WHAT IS EXPECTED> Identify and copy all lines of the material where the string "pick" is found.

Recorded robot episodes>

──────

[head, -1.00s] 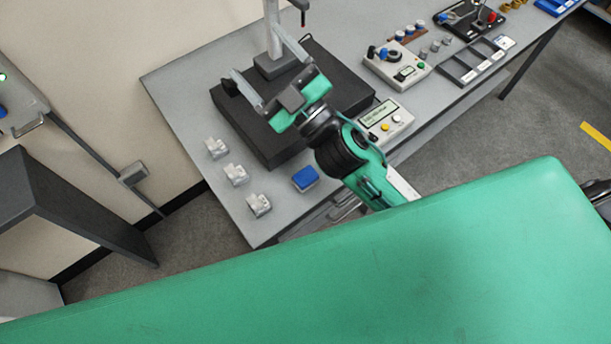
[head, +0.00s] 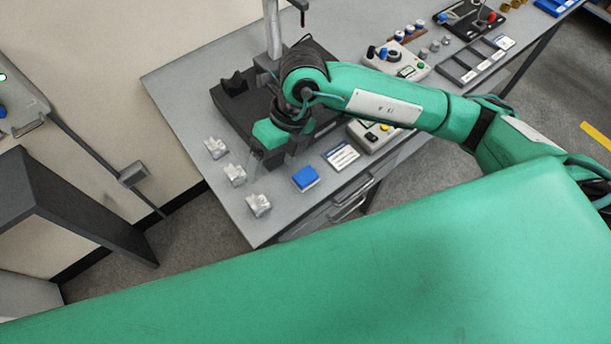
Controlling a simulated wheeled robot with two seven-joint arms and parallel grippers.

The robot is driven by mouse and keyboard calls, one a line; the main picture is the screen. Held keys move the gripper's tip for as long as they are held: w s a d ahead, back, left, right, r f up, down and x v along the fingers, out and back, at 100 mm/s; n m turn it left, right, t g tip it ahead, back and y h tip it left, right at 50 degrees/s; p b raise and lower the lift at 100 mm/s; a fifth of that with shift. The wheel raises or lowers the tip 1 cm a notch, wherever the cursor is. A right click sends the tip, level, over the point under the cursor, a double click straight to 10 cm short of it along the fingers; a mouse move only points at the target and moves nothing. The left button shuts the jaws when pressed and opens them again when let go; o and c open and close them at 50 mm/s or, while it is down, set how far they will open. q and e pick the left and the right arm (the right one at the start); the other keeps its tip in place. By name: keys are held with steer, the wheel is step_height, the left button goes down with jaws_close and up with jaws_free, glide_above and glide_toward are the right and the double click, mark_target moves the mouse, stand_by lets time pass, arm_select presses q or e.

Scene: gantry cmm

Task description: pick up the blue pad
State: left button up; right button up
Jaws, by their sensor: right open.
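The blue pad (head: 305,179) is a small blue block lying on the grey bench top, near its front edge and just right of the metal blocks. It is fully in view and nothing touches it that I can see. My right gripper (head: 274,163) is open and empty, with its fingers pointing down. In the picture it is up and to the left of the pad, by the front edge of the dark granite slab; its height above the bench is hard to tell. My left gripper is not in view.
A white label card (head: 341,156) and a control box (head: 378,136) are to the right. Bare bench surrounds the pad.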

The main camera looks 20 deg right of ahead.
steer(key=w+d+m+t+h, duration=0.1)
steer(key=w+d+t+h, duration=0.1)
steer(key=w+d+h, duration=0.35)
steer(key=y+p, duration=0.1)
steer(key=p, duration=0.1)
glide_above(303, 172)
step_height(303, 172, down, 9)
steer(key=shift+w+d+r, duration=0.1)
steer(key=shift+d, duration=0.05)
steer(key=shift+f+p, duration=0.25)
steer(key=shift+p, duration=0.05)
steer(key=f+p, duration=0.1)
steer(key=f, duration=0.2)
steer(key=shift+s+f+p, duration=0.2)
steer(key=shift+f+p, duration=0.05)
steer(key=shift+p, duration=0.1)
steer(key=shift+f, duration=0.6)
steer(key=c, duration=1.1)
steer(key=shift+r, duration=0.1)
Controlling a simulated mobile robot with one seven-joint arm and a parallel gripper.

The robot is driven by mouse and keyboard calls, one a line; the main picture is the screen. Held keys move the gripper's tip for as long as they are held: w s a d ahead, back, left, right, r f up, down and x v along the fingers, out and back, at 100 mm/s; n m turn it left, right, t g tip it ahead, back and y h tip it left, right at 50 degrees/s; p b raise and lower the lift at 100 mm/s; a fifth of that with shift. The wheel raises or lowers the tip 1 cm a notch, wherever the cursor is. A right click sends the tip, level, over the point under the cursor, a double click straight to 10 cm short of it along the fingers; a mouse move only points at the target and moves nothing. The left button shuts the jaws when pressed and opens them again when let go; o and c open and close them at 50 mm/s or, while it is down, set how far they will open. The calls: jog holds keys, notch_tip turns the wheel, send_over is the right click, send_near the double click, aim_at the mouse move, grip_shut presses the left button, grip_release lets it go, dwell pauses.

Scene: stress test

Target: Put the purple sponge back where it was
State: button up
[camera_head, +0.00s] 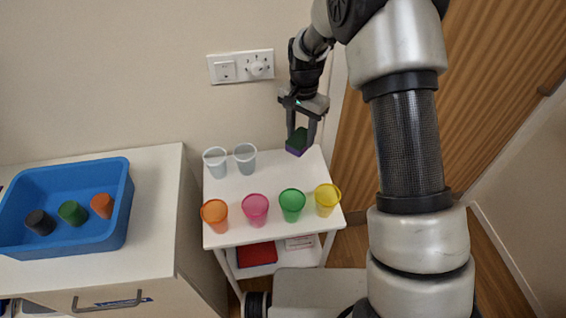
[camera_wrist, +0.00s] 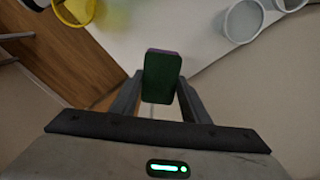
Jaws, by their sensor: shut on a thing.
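My gripper (camera_head: 302,134) is shut on the purple sponge (camera_head: 296,151), which has a dark green upper face and a purple lower side. In the head view it holds the sponge above the back right part of the white shelf top (camera_head: 265,181). In the wrist view the sponge (camera_wrist: 162,77) sits upright between the two fingers (camera_wrist: 160,98), its green face towards the camera. I cannot tell the exact height of the sponge above the shelf.
On the shelf top, two clear cups (camera_head: 216,162) stand at the back left. Orange (camera_head: 215,215), pink (camera_head: 255,209), green (camera_head: 292,204) and yellow (camera_head: 327,199) cups line the front. A blue tray (camera_head: 118,215) holding several dark, green and orange items sits on the left cabinet (camera_head: 158,170).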

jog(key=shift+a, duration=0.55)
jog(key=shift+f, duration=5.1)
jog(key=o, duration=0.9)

──────

RESULT FOR THIS EXERCISE>
The robot is driven by mouse and keyboard calls, one a line; the main picture is the screen. Held keys move the gripper's tip for as long as they are held: w s a d ahead, back, left, right, r f up, down and x v along the fingers, out and back, at 100 mm/s; n m turn it left, right, t g tip it ahead, back and y h tip it left, right at 50 degrees/s; p b raise and lower the lift at 100 mm/s; a fifth of that with shift. The wheel raises or lowers the tip 1 cm a notch, wherever the cursor is. A right click sends the tip, level, over the point under the cursor, a double click straight to 10 cm short of it along the fingers; a mouse move only points at the target and moves nothing. The left button shuts the jaws when pressed and opens them again when let go; o and c open and close them at 50 mm/s or, while it is down, set how far they will open. q and e pick the left and the right arm (the right one at the start); the other keeps its tip in place. By name: keys are held with steer, the wheel is step_height, the left button goes down with jaws_close and up with jaws_free, glide_above and glide_toward are the right and the double click, mark_target moves the mouse, stand_by lets time pass, arm_select presses q or e.
Task description: pick up the blue pad

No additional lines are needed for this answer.